— What this task involves —
Check every line of the material below for "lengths". Give the number of lines that have it, and only that.
## start
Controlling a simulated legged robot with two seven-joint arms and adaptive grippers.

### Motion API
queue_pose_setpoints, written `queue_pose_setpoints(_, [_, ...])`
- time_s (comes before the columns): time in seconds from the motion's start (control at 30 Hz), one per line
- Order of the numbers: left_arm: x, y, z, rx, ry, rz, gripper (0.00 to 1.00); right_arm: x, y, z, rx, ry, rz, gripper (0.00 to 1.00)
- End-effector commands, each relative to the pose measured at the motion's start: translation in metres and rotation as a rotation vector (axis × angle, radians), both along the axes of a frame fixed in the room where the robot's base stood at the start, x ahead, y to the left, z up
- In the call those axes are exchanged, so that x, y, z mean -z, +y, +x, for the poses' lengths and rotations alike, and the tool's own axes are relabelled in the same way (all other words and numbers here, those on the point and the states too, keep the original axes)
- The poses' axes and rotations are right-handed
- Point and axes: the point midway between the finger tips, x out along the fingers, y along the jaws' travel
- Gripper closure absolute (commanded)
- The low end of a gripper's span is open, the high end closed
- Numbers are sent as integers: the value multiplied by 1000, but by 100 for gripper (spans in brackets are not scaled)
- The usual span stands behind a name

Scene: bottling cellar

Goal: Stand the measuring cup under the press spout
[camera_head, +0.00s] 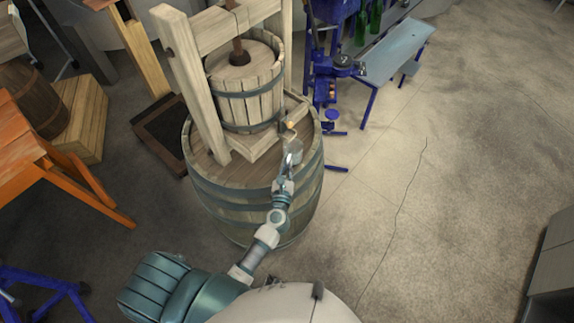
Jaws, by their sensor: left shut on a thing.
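The wooden press (248,98) stands on an upright barrel (235,190) in the upper middle. Its small spout (290,126) sticks out at the front right of the press base. My left gripper (291,158) is over the right part of the barrel top, just in front of the spout. It is shut on the measuring cup (296,147), a small clear, greyish vessel. The cup shows just below the spout in the picture and is partly hidden by the gripper. I cannot tell whether it touches the barrel top. My right gripper is not in view.
A blue machine (335,70) stands close behind the barrel on the right. A blue-legged bench (395,50) is beyond it, near green bottles (368,22). An orange table (45,155) and wooden crate (82,115) are at left.

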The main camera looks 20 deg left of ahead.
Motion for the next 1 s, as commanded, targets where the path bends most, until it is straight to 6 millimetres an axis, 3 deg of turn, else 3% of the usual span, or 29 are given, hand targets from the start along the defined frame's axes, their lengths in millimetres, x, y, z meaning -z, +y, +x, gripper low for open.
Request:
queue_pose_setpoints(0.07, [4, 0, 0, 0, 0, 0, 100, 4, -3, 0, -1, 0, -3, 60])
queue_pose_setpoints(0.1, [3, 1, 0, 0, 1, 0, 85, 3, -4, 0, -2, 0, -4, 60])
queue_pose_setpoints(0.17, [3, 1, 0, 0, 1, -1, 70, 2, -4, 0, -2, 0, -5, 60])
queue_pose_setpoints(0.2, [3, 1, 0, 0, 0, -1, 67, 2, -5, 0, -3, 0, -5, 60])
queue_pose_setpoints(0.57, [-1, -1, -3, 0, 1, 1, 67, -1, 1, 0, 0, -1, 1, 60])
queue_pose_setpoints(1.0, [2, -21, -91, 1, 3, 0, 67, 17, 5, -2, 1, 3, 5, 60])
## end
— Finished task —
2